Молчалин – антипод Чацкого не только по убеждениям, но и по характеру отношения к Софии. Чацкий искренне влюблен в нее, выше этого чувства для него ничего не существует, по сравнению с ним «мир целый» Чацкому «казался прах и суета». Молчалин лишь умело притворяется, что любит Софью, хотя, по собственному признанию, не находит в ней «ничего завидного». Отношения с Софией целиком определяются жизненной позицией Молчалина: так он держится со всеми без исключения людьми, это жизненный принцип, усвоенный с детства. В последнем действии он рассказывает Лизе, что ему «завещал отец» «угождать всем людям без изъятья». Молчалин – влюбленный «по должности», «в угодность дочери такого человека», как Фамусов, «который кормит и поит, / А иногда и чином подарит…».

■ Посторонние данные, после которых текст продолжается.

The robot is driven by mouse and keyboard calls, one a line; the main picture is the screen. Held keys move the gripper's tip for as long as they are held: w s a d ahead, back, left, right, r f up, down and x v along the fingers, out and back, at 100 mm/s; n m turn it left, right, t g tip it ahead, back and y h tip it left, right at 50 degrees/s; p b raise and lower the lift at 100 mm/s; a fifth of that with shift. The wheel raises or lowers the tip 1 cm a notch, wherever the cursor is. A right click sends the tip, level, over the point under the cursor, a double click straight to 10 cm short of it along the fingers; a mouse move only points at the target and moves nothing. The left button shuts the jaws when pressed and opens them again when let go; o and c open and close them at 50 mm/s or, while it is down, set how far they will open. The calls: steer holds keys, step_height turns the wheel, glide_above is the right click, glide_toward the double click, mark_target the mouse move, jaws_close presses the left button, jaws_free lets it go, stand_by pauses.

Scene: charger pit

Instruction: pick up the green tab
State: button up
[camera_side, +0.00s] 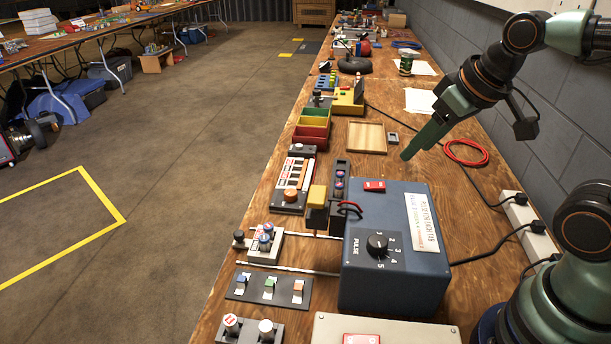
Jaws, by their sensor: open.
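The green tab (269,285) is small and stands on a dark plate (254,293) near the front left edge of the bench. It sits between a blue tab (242,281) and an orange tab (298,287). My gripper (407,154) is open, with nothing seen in it. It hangs above the bench behind the blue-grey pulse box, well up and to the right of the green tab. The gap between its fingers is hard to make out from this side.
The blue-grey box (392,285) with a dial stands right of the tabs. Thin metal rods (290,268) and a grey block with knobs (265,243) lie behind them. Another knob block (249,330) is in front. A wooden tray (367,137) and black cables lie further back.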

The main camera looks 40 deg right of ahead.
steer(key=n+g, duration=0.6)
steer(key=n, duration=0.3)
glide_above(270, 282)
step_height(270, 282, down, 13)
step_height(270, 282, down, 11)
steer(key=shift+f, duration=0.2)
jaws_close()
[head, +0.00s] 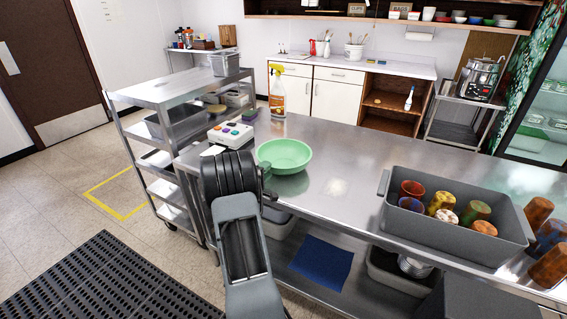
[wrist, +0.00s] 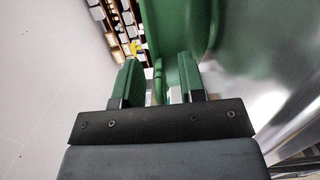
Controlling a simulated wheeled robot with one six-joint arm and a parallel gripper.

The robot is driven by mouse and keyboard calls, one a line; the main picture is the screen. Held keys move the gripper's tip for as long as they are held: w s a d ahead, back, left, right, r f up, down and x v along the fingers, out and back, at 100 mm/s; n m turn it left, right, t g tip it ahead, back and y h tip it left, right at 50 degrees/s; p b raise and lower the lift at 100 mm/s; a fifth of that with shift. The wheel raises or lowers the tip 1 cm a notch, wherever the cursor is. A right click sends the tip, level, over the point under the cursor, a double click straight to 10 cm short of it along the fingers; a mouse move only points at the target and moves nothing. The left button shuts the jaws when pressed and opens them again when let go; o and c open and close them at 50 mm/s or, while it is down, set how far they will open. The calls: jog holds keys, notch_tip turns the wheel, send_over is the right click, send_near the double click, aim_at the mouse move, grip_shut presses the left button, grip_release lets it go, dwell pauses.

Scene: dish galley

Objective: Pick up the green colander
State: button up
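The green colander (head: 284,152) sits upright on the steel counter (head: 335,150), near its left end, and looks empty. My gripper (head: 266,186) is at the colander's near left side, low by its rim, partly hidden behind my own arm. In the wrist view, my gripper (wrist: 160,76) has its two green-padded fingers apart. The colander's wall (wrist: 182,28) rises just beyond them, and a thin green edge of it shows in the gap between the fingers. I cannot tell whether either finger touches it.
A spray bottle (head: 277,92) stands behind the colander. A white box with coloured buttons (head: 231,134) lies to its left. A grey bin (head: 455,237) of coloured cups stands at the right, with loose cups (head: 549,237) beside it. The counter between is clear.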

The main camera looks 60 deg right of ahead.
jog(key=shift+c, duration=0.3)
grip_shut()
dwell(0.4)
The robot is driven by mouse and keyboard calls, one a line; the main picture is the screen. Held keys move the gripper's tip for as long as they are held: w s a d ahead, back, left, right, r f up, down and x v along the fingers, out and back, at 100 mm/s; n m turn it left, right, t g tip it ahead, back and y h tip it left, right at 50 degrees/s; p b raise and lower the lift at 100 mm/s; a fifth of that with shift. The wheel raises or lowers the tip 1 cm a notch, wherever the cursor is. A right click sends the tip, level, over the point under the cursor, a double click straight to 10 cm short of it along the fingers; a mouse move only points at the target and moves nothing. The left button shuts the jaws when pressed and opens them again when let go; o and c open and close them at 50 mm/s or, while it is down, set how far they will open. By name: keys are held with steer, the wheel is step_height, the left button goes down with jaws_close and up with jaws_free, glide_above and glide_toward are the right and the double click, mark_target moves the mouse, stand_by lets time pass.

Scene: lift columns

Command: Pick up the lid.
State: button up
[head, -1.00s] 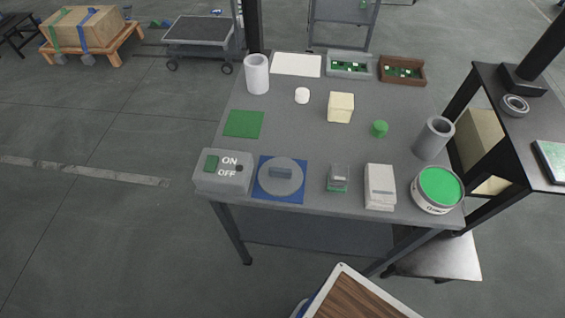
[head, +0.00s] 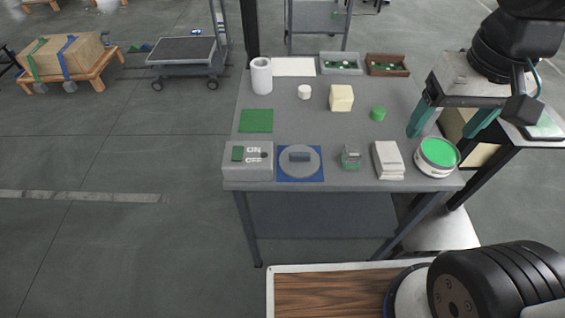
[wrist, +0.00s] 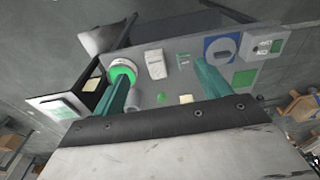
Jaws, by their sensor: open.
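The lid (head: 300,168) is a flat grey disc with a raised bar handle. It lies on a blue square mat (head: 280,179) near the front edge of the grey table. It also shows in the wrist view (wrist: 220,50), in the upper right, beyond the tip of the right finger. My gripper (head: 447,127) has green fingers spread apart with nothing between them. It hangs above the right end of the table, well to the right of the lid. Its fingers also show in the wrist view (wrist: 162,72).
Beside the lid stand an ON/OFF box (head: 248,172) on the left and a small green-based block (head: 351,158) on the right. Farther right are a white stacked block (head: 388,161) and a green-topped tin (head: 436,166). A grey cylinder is mostly hidden behind my gripper.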

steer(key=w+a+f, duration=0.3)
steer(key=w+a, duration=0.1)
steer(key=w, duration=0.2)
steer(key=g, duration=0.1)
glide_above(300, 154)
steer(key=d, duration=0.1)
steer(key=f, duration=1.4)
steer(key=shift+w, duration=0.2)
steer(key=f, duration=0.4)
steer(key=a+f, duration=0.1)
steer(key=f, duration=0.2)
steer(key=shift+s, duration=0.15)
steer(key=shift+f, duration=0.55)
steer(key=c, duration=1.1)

Утрата любви Софии не означает поражения Молчалина. Хотя он и совершил непростительную оплошность, ему удалось выйти сухим из воды. Знаменательно, что не на «виноватого» Молчалина, а на «невиновного» Чацкого и оскорбленную, униженную Софию обрушил свой гнев Фамусов. В финале комедии Чацкий становится изгоем: общество его отторгает, Фамусов указывает на дверь и грозится «огласить» его мнимый разврат «во весь народ». Молчалин же, вероятно, удвоит усилия, чтобы загладить свою вину перед Софией. Остановить карьеру такого человека, как Молчалин, невозможно – таков смысл авторского отношения к герою. Чацкий еще в первом действии справедливо заметил, что Молчалин «дойдет до степеней известных». Ночное происшествие подтвердило горькую истину: общество отвергает Чацких, а «Молчалины блаженствуют на свете».